Une main glissée dans la poche de mon manteau me fait souvenir d’un livre de Bernard Dimey trouvé à la libraire de Joinville. Un livre de lui qui m’était inconnu, œuvre de jeunesse dit l’éditeur, souvenirs du bahut où une décennie après lui j’ai été quatre années durant pensionnaire et demi-pensionnaire. Le lire séance tenante ? Non, une fête pour la nuit à venir, car je lis peu dans les trains qui ouvrent à mon imaginaire le grand livre du rêve éveillé. Au fronton d’une gare, vite en allée, je crois lire « Syracuse ». Dimey encore, « j’aimerais voir Syracuse », et aussi souvenirs de Rimbaud-Dhôtel en « voyants » des lumières d’une Grèce sicilienne au fin fond de l’Ardenne :

« Dans sa vapeur nette,
vers Phœbé ! tu vois
s’agiter la tête
de saints d’autrefois…
……
Néanmoins ils restent,
– Sicile, Allemagne,
dans ce brouillard triste
et blêmi, justement ! »

(Arthur Rimbaud « entends comme un brame » – Derniers vers)

Un projet qui aurait plu à André Dhôtel me dis-je : rebaptiser « Syracuse » la gare d’Amagne-Lucquy ? Mais en ce pays-ci ? Nogent-en-Bassigny où est né Dimey est une cité sans gare, alors « Vignory-Syracuse », ou « Bologne-Syracuse » ? Qui osera ?

Je songe à la gare de Joinville, maintenant loin derrière nous et où j’ai failli rater le train. Petite déconvenue ! Certes la gare est toujours là, et ouverte à la présence humaine, un miracle tout provisoire, m’a-t-on dit. Elle a revêtu une peau de chagrin bien éloignée de mes souvenirs de jeunesse. D’autant que nulle malencontre n’encombre ces souvenirs de blessures mal refermées. J’ai eu la chance, d’extrême justesse, un sursis obtenu en passant le premier Bac comme « candidat libre », de n’y pas partir pour la guerre.
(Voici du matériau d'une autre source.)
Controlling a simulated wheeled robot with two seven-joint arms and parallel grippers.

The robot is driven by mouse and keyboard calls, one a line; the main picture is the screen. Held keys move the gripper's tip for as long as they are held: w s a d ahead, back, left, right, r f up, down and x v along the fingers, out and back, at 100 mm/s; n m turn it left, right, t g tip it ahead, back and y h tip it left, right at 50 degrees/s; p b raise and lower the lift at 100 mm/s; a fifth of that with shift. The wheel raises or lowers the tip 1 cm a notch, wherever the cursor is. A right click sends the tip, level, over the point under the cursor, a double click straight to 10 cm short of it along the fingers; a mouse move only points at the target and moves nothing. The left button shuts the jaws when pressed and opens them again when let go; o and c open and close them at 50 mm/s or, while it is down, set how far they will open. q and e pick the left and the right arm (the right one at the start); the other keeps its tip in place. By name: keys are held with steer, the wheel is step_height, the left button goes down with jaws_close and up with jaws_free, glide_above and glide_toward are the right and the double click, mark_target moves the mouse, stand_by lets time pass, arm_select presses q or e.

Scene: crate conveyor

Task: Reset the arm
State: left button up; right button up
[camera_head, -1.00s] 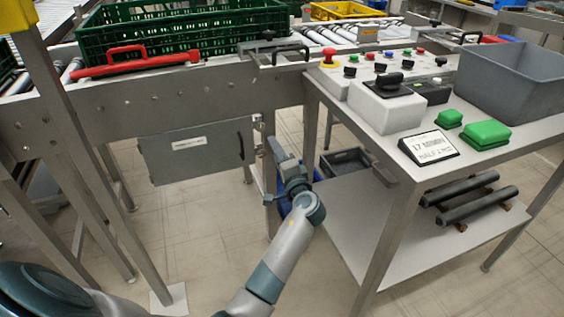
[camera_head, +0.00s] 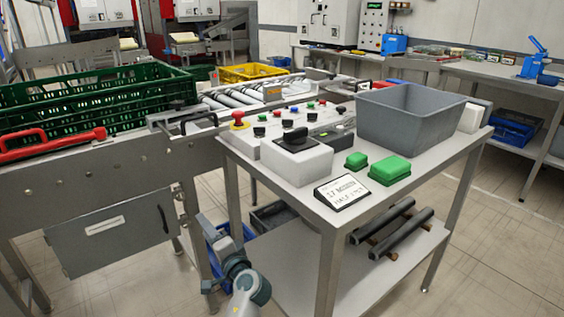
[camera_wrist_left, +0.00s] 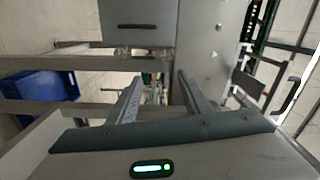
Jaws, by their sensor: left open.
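My left arm (camera_head: 248,291) comes up from the bottom of the head view, beside the near left leg of the steel control table. My left gripper (camera_head: 208,230) is below the tabletop, between that table and the conveyor frame. In the left wrist view the two fingers of my left gripper (camera_wrist_left: 158,88) stand apart with nothing held between them. Beyond them are the grey box (camera_wrist_left: 139,22) under the conveyor and steel frame parts. My right gripper is not in view.
The control table (camera_head: 290,190) carries buttons, a grey bin (camera_head: 410,125), green blocks and a sign. The conveyor frame (camera_head: 90,170) with a green crate (camera_head: 100,98) stands at left. A blue bin (camera_wrist_left: 40,86) is on the floor. Open floor (camera_head: 480,260) lies at right.

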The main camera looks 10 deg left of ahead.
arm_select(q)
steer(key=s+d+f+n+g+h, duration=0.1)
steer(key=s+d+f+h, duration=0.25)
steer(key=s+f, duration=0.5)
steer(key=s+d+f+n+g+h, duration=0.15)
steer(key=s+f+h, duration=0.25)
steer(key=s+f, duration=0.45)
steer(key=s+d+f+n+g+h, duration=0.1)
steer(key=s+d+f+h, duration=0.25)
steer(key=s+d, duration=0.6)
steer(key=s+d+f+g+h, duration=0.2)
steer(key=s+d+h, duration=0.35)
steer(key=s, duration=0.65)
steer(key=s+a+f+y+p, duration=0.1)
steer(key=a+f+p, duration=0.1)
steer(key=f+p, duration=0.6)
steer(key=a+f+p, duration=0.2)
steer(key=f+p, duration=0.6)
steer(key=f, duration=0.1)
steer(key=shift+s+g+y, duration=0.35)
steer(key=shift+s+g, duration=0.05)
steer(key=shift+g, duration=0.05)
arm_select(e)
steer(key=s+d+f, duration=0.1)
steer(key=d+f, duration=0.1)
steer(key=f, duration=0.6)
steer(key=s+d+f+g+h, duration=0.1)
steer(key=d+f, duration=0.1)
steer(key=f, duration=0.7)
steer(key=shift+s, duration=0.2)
Pour ma génération – et pour tant d’autres – ce fut souvent le premier grand voyage. Mes souvenirs de rafles ne sont pas attachés à cette gare : les forces de l’ordre préféraient, semble-t-il, pour leurs « opérations », le « confort » des gares plus petites, les témoins y étaient plus rares.

Cette gare de Joinville était alors pour moi, comme le dit Dhôtel d’Attigny, « le trottoir du monde », le lieu des grands brassages humains, l’espace de liberté des émois, des éclats, des tremblements, des jeux de l’adolescence, la ligne de fuite de toutes les évasions, l’émerveille d’un grand fleuve et de grandes cités à portée de main. La respiration aussi, le tempo et l’haleine, des labeurs éreintants, des sommeils lourds, des réveils somnambulés, dont malgré ma jeunesse, il m’arrivait d’avoir ma part. Élève « dans le technique », le rythme des usines m’était familier, j’y travaillais aux vacances d’été et ces trains brassaient, particulièrement aux fins de semaine, pensionnaires, permissionnaires et ouvriers.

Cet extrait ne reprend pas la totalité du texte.